## Problem to work on:
Retype exactly what appears below from the line containing "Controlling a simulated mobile" down to the line containing "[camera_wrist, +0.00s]", keeping both end lines. Do not include pictures.

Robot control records
------------------------------

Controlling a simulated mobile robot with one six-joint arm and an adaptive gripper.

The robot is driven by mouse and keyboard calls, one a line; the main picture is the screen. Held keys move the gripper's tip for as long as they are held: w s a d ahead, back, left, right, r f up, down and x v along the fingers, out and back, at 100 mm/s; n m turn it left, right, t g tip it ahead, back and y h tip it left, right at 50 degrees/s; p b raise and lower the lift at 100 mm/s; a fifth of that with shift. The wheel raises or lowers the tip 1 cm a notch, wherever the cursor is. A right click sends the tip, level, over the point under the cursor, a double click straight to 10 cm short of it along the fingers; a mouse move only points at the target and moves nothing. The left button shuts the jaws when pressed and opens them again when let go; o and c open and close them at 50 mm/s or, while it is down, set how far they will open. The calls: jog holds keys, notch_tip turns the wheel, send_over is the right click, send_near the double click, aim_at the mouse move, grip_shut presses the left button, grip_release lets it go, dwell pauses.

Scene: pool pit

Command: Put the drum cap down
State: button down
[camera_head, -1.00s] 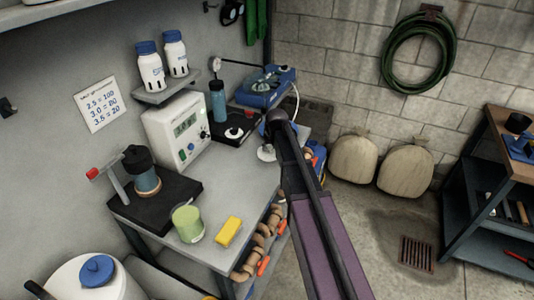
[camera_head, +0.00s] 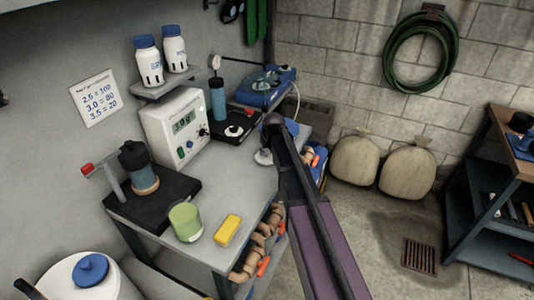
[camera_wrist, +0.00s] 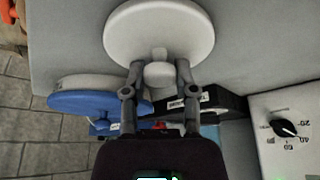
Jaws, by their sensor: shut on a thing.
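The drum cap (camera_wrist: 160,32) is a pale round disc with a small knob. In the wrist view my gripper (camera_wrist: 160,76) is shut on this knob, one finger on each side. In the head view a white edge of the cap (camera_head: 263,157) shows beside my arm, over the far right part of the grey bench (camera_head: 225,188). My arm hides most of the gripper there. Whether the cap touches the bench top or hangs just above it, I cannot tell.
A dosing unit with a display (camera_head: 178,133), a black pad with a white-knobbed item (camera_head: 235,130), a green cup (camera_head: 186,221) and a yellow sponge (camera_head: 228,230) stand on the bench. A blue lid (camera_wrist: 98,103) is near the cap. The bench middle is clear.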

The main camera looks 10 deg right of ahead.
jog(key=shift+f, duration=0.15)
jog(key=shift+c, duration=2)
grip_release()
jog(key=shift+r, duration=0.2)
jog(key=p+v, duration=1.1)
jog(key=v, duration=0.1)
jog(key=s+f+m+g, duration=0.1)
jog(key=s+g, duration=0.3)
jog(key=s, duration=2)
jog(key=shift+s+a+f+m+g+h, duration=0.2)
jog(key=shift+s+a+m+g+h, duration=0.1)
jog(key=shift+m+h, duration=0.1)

------------------------------

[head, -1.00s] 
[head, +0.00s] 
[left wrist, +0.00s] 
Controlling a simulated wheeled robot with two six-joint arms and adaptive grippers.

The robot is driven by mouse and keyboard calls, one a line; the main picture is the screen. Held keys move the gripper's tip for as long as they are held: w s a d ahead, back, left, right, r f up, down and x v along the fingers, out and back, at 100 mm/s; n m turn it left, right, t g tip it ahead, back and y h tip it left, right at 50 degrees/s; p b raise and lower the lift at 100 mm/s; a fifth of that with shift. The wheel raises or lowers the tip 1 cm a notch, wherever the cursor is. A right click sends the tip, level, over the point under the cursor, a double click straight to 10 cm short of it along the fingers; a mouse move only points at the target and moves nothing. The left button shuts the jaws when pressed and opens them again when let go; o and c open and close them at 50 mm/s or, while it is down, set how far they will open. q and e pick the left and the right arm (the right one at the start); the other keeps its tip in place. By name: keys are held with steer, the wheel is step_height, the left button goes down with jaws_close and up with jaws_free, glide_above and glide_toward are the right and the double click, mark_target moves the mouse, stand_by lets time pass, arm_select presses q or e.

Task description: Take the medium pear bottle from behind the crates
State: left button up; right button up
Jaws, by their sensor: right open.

------------------------------

## Task response:
Controlling a simulated mobile robot with one six-joint arm and an adaptive gripper.

The robot is driven by mouse and keyboard calls, one a line; the main picture is the screen. Held keys move the gripper's tip for as long as they are held: w s a d ahead, back, left, right, r f up, down and x v along the fingers, out and back, at 100 mm/s; n m turn it left, right, t g tip it ahead, back and y h tip it left, right at 50 degrees/s; p b raise and lower the lift at 100 mm/s; a fifth of that with shift. The wheel raises or lowers the tip 1 cm a notch, wherever the cursor is. A right click sends the tip, level, over the point under the cursor, a double click straight to 10 cm short of it along the fingers; a mouse move only points at the target and moves nothing. The left button shuts the jaws when pressed and opens them again when let go; o and c open and close them at 50 mm/s or, while it is down, set how far they will open. The calls: jog holds keys, notch_tip turns the wheel, send_over is the right click, send_near the double click, aim_at the mouse move, grip_shut presses the left button, grip_release lets it go, dwell pauses.

Scene: pool pit

Command: Put the drum cap down
State: button down
[camera_head, -1.00s] 
[camera_head, +0.00s] 
[camera_wrist, +0.00s] 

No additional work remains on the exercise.